> _EXERCISE REQUIREMENTS_: Every record below should be transcribed exactly. Omit the images.

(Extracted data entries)
···
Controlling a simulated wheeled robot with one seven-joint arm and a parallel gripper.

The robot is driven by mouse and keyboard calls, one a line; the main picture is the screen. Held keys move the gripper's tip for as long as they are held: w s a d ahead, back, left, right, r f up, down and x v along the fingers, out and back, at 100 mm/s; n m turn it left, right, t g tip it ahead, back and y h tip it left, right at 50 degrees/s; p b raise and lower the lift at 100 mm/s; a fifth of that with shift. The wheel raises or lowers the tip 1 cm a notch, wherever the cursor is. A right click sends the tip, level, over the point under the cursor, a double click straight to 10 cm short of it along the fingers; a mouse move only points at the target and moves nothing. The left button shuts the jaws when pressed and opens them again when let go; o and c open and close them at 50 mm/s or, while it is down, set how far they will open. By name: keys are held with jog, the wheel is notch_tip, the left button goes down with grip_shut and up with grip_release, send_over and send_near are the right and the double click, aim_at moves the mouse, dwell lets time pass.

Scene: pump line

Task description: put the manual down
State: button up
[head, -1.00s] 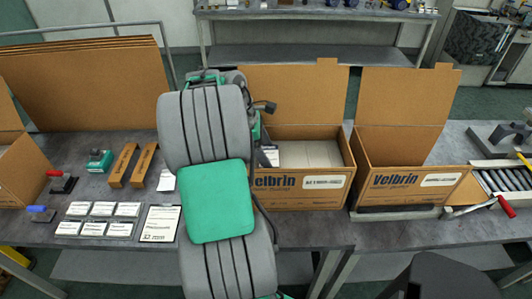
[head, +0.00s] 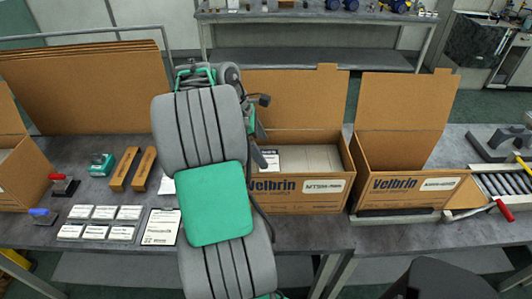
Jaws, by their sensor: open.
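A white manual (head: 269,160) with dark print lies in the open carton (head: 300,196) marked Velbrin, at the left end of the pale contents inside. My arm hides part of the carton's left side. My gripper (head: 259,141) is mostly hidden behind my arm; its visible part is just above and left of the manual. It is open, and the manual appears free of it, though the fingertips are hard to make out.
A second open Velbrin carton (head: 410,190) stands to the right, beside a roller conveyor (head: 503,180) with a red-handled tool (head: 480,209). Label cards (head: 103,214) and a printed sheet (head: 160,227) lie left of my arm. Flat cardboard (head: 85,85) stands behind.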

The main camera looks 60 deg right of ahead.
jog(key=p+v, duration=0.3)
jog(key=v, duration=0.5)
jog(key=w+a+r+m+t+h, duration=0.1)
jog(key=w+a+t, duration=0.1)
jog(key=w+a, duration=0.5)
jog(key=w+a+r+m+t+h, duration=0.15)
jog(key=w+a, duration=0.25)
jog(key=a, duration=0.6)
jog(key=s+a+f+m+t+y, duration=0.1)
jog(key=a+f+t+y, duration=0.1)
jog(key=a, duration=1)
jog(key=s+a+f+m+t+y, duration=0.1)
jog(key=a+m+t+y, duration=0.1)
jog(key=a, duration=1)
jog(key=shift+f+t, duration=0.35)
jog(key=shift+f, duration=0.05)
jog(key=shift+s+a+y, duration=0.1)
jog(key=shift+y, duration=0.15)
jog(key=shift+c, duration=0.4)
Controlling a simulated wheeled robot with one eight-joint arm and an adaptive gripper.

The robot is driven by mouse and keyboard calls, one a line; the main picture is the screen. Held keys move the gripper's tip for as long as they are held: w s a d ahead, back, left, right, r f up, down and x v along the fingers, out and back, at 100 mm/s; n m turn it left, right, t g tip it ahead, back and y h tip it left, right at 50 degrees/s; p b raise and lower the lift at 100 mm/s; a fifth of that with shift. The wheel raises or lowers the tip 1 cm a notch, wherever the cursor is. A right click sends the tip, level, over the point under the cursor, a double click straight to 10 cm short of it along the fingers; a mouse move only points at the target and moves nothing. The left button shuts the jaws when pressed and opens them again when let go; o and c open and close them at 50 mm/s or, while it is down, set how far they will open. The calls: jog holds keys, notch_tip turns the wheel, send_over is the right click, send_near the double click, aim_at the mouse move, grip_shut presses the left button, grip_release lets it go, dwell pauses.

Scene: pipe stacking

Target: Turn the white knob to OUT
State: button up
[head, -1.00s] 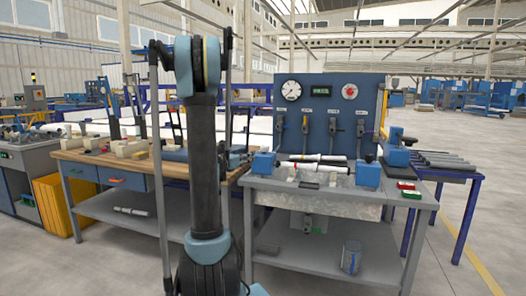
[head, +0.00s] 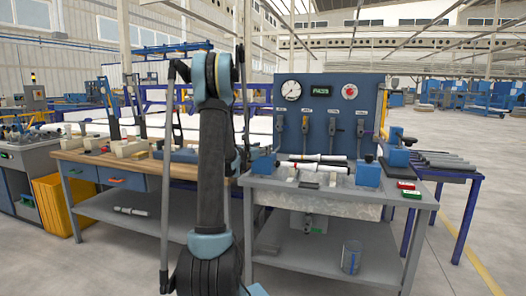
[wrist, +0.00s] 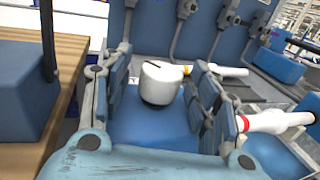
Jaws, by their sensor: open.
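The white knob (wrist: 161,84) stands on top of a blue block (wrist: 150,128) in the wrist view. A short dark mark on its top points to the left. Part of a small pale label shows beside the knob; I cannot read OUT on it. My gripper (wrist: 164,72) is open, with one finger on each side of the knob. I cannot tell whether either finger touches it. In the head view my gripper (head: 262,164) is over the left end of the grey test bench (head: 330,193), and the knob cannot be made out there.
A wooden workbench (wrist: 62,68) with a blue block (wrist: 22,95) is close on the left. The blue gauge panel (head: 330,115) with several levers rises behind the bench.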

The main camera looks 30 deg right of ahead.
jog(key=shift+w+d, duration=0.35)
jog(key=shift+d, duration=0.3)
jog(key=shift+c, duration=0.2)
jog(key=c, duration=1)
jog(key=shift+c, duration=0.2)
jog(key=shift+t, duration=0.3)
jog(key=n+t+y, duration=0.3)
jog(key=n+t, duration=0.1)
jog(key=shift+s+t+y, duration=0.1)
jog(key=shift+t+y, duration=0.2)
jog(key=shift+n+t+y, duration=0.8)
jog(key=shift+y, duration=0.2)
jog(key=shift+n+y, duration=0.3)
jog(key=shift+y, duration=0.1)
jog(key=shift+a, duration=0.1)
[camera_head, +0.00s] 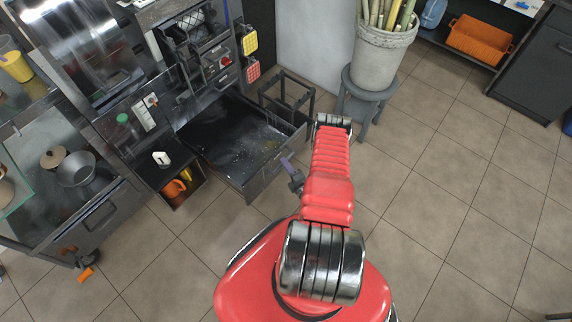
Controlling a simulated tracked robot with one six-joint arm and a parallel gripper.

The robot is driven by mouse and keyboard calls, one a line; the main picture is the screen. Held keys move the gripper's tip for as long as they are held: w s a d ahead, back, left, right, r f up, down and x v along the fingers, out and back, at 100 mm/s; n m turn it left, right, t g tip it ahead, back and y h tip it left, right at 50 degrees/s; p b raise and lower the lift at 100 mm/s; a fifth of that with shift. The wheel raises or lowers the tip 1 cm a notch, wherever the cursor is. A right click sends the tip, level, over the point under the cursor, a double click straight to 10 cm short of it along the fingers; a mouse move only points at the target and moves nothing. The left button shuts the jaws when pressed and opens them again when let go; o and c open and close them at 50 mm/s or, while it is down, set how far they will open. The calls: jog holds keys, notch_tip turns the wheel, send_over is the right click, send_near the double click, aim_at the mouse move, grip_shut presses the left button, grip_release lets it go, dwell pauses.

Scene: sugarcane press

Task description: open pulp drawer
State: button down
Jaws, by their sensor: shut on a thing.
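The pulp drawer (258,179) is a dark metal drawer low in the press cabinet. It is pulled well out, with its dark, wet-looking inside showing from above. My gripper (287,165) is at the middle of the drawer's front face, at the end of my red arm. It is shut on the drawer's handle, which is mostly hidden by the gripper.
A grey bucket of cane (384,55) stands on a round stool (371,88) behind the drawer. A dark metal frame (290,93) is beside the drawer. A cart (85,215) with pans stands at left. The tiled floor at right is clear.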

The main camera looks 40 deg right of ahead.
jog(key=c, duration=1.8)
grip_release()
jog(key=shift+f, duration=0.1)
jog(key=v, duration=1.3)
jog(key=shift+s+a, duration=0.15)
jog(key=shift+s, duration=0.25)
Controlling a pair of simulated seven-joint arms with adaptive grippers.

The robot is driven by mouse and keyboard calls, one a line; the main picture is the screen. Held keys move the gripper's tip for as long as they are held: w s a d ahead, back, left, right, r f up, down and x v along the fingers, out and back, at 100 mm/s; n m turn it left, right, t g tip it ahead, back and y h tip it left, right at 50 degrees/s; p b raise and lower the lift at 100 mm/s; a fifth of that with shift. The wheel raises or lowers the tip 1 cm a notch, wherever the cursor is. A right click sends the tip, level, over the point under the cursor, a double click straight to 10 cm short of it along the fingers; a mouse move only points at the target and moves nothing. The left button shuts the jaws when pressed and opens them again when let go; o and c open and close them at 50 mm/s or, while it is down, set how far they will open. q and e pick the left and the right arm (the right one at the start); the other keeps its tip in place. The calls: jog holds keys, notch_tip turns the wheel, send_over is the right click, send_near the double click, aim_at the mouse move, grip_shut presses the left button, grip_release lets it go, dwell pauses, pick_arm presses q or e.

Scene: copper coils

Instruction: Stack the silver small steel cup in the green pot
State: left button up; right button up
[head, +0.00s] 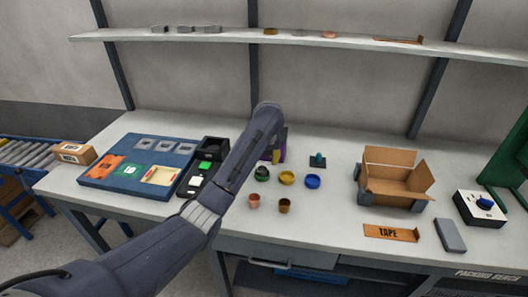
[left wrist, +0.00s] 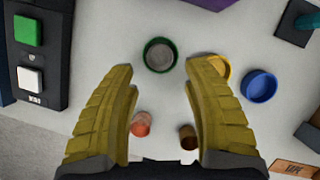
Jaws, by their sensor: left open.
···
> _RESULT_:
Controlling a simulated wheeled robot with one seven-joint arm and a parallel gripper.

The robot is driven by mouse and keyboard calls, one a line; the main picture is the screen. Held keys move the gripper's tip for as long as they are held: w s a d ahead, back, left, right, r f up, down and x v along the fingers, out and back, at 100 mm/s; n m turn it left, right, t g tip it ahead, back and y h tip it left, right at 50 degrees/s; p b raise and lower the lift at 100 mm/s; a fifth of that with shift. The wheel raises or lowers the tip 1 cm a notch, wherever the cursor is. A right click sends the tip, level, over the point under the cursor, a double click straight to 10 cm short of it along the fingers; a mouse move only points at the target and moves nothing. The left button shuts the jaws when pressed and opens them again when let go; o and c open and close them at 50 mm/s or, while it is down, set how far they will open. By name: keys are held with jog, the wheel is notch_tip, the left button goes down with grip_shut and up with grip_release, send_over and send_near are the right and the double click, aim_at moves the mouse, dwell lets time pass.

Scene: pump line

Task description: put the manual down
State: button up
[head, -1.00s] 
[head, +0.00s] 
Jaws, by their sensor: open.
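A white manual (head: 269,160) with dark print lies in the open carton (head: 300,196) marked Velbrin, at the left end of the pale contents inside. My arm hides part of the carton's left side. My gripper (head: 259,141) is mostly hidden behind my arm; its visible part is just above and left of the manual. It is open, and the manual appears free of it, though the fingertips are hard to make out.
A second open Velbrin carton (head: 410,190) stands to the right, beside a roller conveyor (head: 503,180) with a red-handled tool (head: 480,209). Label cards (head: 103,214) and a printed sheet (head: 160,227) lie left of my arm. Flat cardboard (head: 85,85) stands behind.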

The main camera looks 60 deg right of ahead.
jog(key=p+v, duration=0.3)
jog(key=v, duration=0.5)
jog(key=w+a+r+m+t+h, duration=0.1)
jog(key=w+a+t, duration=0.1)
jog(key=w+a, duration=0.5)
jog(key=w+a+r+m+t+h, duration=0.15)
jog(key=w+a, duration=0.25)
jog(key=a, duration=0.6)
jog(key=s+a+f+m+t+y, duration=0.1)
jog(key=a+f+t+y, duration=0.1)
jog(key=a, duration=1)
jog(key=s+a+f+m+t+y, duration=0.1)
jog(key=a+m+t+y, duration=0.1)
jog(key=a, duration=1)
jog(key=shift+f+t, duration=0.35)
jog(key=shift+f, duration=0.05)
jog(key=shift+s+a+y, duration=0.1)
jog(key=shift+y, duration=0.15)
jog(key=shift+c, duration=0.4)
Controlling a simulated wheeled robot with one eight-joint arm and an adaptive gripper.

The robot is driven by mouse and keyboard calls, one a line; the main picture is the screen. Held keys move the gripper's tip for as long as they are held: w s a d ahead, back, left, right, r f up, down and x v along the fingers, out and back, at 100 mm/s; n m turn it left, right, t g tip it ahead, back and y h tip it left, right at 50 degrees/s; p b raise and lower the lift at 100 mm/s; a fifth of that with shift. The wheel raises or lowers the tip 1 cm a notch, wherever the cursor is. A right click sends the tip, level, over the point under the cursor, a double click straight to 10 cm short of it along the fingers; a mouse move only points at the target and moves nothing. The left button shuts the jaws when pressed and opens them again when let go; o and c open and close them at 50 mm/s or, while it is down, set how far they will open. The calls: jog holds keys, notch_tip turns the wheel, send_over is the right click, send_near the double click, aim_at the mouse move, grip_shut presses the left button, grip_release lets it go, dwell pauses.

Scene: pipe stacking

Target: Turn the white knob to OUT
State: button up
[head, -1.00s] 
[head, +0.00s] 
[wrist, +0.00s] 
Jaws, by their sensor: open.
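The white knob (wrist: 161,84) stands on top of a blue block (wrist: 150,128) in the wrist view. A short dark mark on its top points to the left. Part of a small pale label shows beside the knob; I cannot read OUT on it. My gripper (wrist: 164,72) is open, with one finger on each side of the knob. I cannot tell whether either finger touches it. In the head view my gripper (head: 262,164) is over the left end of the grey test bench (head: 330,193), and the knob cannot be made out there.
A wooden workbench (wrist: 62,68) with a blue block (wrist: 22,95) is close on the left. The blue gauge panel (head: 330,115) with several levers rises behind the bench.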

The main camera looks 30 deg right of ahead.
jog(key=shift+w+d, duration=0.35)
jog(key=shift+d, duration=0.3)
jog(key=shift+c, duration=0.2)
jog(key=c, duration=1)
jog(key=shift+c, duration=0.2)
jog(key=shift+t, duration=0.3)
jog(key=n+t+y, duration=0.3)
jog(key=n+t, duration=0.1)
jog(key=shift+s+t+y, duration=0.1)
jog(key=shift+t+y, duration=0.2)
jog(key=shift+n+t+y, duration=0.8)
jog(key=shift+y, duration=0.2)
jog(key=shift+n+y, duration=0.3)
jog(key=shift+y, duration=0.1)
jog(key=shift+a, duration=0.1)
[camera_head, +0.00s] 
Controlling a simulated tracked robot with one six-joint arm and a parallel gripper.

The robot is driven by mouse and keyboard calls, one a line; the main picture is the screen. Held keys move the gripper's tip for as long as they are held: w s a d ahead, back, left, right, r f up, down and x v along the fingers, out and back, at 100 mm/s; n m turn it left, right, t g tip it ahead, back and y h tip it left, right at 50 degrees/s; p b raise and lower the lift at 100 mm/s; a fifth of that with shift. The wheel raises or lowers the tip 1 cm a notch, wherever the cursor is. A right click sends the tip, level, over the point under the cursor, a double click straight to 10 cm short of it along the fingers; a mouse move only points at the target and moves nothing. The left button shuts the jaws when pressed and opens them again when let go; o and c open and close them at 50 mm/s or, while it is down, set how far they will open. The calls: jog holds keys, notch_tip turns the wheel, send_over is the right click, send_near the double click, aim_at the mouse move, grip_shut presses the left button, grip_release lets it go, dwell pauses.

Scene: sugarcane press

Task description: open pulp drawer
State: button down
Jaws, by their sensor: shut on a thing.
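The pulp drawer (258,179) is a dark metal drawer low in the press cabinet. It is pulled well out, with its dark, wet-looking inside showing from above. My gripper (287,165) is at the middle of the drawer's front face, at the end of my red arm. It is shut on the drawer's handle, which is mostly hidden by the gripper.
A grey bucket of cane (384,55) stands on a round stool (371,88) behind the drawer. A dark metal frame (290,93) is beside the drawer. A cart (85,215) with pans stands at left. The tiled floor at right is clear.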

The main camera looks 40 deg right of ahead.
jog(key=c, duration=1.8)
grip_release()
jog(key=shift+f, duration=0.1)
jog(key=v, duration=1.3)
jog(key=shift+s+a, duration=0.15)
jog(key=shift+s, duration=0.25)
Controlling a pair of simulated seven-joint arms with adaptive grippers.

The robot is driven by mouse and keyboard calls, one a line; the main picture is the screen. Held keys move the gripper's tip for as long as they are held: w s a d ahead, back, left, right, r f up, down and x v along the fingers, out and back, at 100 mm/s; n m turn it left, right, t g tip it ahead, back and y h tip it left, right at 50 degrees/s; p b raise and lower the lift at 100 mm/s; a fifth of that with shift. The wheel raises or lowers the tip 1 cm a notch, wherever the cursor is. A right click sends the tip, level, over the point under the cursor, a double click straight to 10 cm short of it along the fingers; a mouse move only points at the target and moves nothing. The left button shuts the jaws when pressed and opens them again when let go; o and c open and close them at 50 mm/s or, while it is down, set how far they will open. q and e pick the left and the right arm (the right one at the start); the other keeps its tip in place. The calls: jog holds keys, notch_tip turns the wheel, send_over is the right click, send_near the double click, aim_at the mouse move, grip_shut presses the left button, grip_release lets it go, dwell pauses, pick_arm presses q or e.

Scene: copper coils

Instruction: Stack the silver small steel cup in the green pot
State: left button up; right button up
[head, +0.00s] 
[left wrist, +0.00s] 
Jaws, by their sensor: left open.

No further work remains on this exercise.